[WHAT NEEDS TO BE DONE]: Search the entries below. Return every line that has "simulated" in it.

:::

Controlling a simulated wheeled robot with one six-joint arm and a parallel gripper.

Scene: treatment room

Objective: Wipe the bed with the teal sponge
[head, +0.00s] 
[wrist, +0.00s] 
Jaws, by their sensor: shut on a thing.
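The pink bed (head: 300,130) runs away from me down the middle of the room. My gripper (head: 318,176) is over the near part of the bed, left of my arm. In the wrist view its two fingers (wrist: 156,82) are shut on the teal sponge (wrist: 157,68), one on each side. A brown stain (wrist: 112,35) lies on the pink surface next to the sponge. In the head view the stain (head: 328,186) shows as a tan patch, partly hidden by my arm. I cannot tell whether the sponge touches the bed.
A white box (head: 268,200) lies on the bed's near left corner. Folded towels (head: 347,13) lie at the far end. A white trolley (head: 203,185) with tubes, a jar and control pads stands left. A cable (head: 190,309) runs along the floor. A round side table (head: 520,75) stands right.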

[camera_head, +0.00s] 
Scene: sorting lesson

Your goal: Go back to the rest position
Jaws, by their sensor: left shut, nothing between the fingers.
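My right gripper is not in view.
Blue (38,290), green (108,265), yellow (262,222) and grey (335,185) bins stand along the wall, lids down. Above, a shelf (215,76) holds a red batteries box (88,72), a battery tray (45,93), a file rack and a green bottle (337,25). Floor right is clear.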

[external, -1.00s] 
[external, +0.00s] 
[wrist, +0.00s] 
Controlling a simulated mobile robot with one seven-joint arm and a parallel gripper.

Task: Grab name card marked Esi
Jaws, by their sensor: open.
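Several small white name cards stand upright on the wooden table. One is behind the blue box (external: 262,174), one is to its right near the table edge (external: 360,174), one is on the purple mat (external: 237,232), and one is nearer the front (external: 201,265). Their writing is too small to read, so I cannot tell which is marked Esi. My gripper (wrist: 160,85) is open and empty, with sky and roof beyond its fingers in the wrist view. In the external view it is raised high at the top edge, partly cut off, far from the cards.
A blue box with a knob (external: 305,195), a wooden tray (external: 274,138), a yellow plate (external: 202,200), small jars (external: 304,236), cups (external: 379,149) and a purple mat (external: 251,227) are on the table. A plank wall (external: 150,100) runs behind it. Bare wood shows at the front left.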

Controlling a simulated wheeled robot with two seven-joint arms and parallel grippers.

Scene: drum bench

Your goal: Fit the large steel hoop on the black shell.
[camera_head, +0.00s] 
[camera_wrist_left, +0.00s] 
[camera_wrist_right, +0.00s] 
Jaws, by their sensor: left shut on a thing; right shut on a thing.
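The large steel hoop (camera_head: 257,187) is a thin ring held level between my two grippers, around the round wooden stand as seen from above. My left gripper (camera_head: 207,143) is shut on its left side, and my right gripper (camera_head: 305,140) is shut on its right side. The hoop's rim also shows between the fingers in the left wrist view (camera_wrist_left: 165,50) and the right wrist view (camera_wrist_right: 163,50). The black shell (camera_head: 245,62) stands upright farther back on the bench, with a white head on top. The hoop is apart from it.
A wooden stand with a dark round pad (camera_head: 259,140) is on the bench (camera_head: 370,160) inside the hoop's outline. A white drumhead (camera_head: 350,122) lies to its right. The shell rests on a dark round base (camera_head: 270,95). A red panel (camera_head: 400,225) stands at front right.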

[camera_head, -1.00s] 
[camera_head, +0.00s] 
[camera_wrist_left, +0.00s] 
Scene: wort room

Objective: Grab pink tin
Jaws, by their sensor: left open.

:::

[OUTPUT OF THE EXERCISE]:
Controlling a simulated wheeled robot with one six-joint arm and a parallel gripper.
Controlling a simulated mobile robot with one seven-joint arm and a parallel gripper.
Controlling a simulated wheeled robot with two seven-joint arms and parallel grippers.

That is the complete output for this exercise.